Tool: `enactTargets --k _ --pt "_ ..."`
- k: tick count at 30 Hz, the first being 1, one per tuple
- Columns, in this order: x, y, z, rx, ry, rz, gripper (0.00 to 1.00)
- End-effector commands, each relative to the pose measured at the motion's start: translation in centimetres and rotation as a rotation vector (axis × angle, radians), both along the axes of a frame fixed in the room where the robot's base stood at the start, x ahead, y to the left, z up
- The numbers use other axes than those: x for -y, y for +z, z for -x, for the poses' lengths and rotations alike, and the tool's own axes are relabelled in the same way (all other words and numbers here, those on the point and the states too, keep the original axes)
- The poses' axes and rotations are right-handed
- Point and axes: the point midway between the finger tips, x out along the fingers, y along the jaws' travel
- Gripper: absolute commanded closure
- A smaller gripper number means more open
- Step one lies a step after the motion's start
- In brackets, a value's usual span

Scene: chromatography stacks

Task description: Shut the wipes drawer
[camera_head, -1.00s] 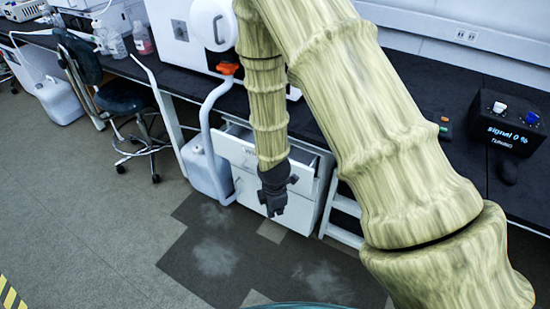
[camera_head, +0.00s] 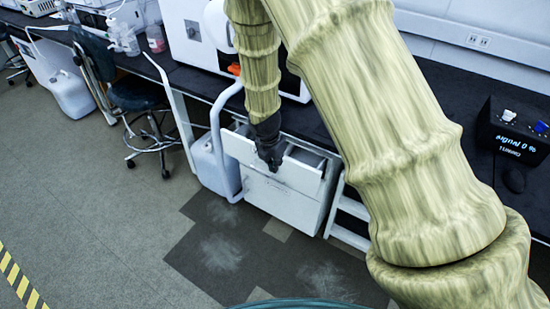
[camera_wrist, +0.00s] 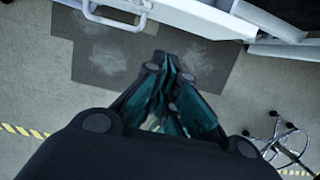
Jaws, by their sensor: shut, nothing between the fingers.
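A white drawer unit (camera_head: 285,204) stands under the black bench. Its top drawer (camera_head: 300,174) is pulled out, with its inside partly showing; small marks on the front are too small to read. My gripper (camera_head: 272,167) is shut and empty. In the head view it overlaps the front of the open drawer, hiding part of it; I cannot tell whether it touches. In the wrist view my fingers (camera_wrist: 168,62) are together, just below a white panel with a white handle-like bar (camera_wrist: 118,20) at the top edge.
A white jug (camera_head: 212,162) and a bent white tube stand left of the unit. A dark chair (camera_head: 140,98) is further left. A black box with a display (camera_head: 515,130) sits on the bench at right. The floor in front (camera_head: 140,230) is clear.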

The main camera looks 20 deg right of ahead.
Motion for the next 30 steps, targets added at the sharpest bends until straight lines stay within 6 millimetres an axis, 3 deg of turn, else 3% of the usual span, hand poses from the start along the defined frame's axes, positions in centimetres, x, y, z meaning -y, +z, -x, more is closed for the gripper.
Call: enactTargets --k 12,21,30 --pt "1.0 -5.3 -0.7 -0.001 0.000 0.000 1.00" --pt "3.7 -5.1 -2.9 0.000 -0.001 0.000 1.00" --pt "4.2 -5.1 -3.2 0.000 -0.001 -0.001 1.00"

---+---

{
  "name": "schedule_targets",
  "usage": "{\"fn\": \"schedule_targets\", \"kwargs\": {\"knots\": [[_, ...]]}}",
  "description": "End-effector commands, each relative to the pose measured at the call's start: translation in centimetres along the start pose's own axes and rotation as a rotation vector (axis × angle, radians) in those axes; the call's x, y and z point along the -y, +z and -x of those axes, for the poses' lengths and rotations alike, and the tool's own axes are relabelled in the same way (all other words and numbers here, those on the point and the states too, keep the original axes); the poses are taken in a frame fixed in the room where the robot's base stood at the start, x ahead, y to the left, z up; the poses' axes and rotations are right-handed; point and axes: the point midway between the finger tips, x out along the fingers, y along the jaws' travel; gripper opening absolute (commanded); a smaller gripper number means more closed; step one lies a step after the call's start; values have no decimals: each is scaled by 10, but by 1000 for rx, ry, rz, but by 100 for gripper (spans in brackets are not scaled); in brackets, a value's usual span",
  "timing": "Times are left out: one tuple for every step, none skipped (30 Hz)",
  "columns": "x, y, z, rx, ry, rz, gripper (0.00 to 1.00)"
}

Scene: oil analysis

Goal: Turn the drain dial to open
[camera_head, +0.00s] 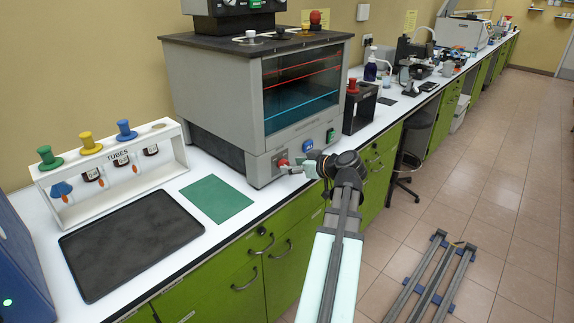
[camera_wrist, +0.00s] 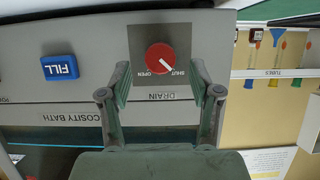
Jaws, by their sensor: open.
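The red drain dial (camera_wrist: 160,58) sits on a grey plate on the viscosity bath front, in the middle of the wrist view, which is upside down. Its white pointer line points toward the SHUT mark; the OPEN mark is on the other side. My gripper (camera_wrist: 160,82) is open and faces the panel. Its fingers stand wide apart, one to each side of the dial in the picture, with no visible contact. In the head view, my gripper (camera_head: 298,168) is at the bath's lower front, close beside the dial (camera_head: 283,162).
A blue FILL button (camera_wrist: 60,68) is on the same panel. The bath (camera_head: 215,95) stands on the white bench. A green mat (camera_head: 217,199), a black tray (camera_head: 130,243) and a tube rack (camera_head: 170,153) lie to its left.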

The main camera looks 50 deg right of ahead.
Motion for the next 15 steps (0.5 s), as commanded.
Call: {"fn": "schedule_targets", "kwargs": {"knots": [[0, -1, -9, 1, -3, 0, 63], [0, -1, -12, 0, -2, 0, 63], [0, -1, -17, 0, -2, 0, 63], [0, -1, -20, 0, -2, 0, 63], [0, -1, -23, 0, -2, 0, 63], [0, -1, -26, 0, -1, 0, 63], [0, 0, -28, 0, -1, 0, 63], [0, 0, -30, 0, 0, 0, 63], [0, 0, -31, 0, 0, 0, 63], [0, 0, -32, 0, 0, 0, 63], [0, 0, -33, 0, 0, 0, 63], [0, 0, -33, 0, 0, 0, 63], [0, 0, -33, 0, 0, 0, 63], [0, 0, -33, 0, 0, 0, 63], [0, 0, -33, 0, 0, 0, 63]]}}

---+---

**YOUR OBJECTIVE:** Filter the records above for lines containing the word "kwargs", and copy those lines.

**EXERCISE RESPONSE:**
  "usage": "{\"fn\": \"schedule_targets\", \"kwargs\": {\"knots\": [[_, ...]]}}",
Call: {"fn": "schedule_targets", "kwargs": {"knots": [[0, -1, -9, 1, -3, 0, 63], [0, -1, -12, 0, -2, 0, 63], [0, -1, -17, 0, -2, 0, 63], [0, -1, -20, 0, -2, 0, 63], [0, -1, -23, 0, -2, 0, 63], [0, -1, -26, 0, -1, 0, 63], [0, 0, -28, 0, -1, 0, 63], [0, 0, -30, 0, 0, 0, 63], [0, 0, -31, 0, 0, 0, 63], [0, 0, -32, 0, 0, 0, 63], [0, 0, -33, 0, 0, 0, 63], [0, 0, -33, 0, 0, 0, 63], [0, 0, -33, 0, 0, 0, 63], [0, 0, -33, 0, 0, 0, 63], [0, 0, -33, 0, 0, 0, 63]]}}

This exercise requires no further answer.